Everything comes full circle as the final section approaches. The Testaments ends, as did The Handmaid’s Tale, with an academic symposium that provides the framework for both books. Set in 2197, the Thirteenth Symposium on Gilead Studies trenchantly discusses the truthfulness of the documents that have preceded it in the novel. There are misgivings about the authenticity and accurateness of Lydia’s holograph but firm acceptance of the Witnesses’ testimonies.

Separately, the novels are exemplary cautionary tales of a brilliantly imagined world that is all too real. Each stands alone, but reading The Handmaid’s Tale first informs The Testaments. Together, they are a remarkable diptych of disaster, a monumental achievement by a revered writer. They are a blaring warning for what might happen here.

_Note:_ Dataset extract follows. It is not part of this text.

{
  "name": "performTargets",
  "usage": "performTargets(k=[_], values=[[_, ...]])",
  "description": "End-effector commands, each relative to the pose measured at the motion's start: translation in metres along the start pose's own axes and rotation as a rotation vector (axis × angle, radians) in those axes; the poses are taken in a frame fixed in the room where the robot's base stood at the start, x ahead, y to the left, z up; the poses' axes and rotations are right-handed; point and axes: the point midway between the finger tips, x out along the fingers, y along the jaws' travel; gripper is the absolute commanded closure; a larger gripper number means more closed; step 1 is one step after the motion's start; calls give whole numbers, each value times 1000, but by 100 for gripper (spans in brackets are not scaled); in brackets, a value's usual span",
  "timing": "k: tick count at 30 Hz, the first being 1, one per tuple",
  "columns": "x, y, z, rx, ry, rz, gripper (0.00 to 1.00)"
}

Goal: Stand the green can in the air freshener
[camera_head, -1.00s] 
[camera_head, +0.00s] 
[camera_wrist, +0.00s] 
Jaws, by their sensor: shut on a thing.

The Testaments is an ideal sequel to an already perfect novel. Its brilliance is that it manages to tell an absorbing story at the same time it provides a haunting and chilling lesson for the world today. Aunt Lydia warns the reader, whom she imagines as a “wanderer in a dark wood,” that “it’s about to get darker.” It may be necessary to heed her counsel that “it will get worse.”

Or perhaps it already has.

Robert Allen Papinchak, a former university English professor, has reviewed a range of fiction in newspapers, magazines, journals, and online, including the New York Times Book Review, the Washington Post Book World, the Chicago Tribune, the Los Angeles Review of Books, the Seattle Times, USA Today, People, the Writer, Publishers Weekly, Kirkus Reviews, the National Book Review, the New York Journal of Books, World Literature Today, the Millions, the Pittsburgh Post-Gazette, the Strand Magazine, Mystery Scene Magazine, Suspense, and others. He has been a judge for Publishers Weekly’s BookLife Creative Writing Contest and the Nelson Algren Literary Prize for the short story. His own fiction has been nominated for the Pushcart Prize and received a STORY award. He is the author of Sherwood Anderson: A Study of the Short Fiction.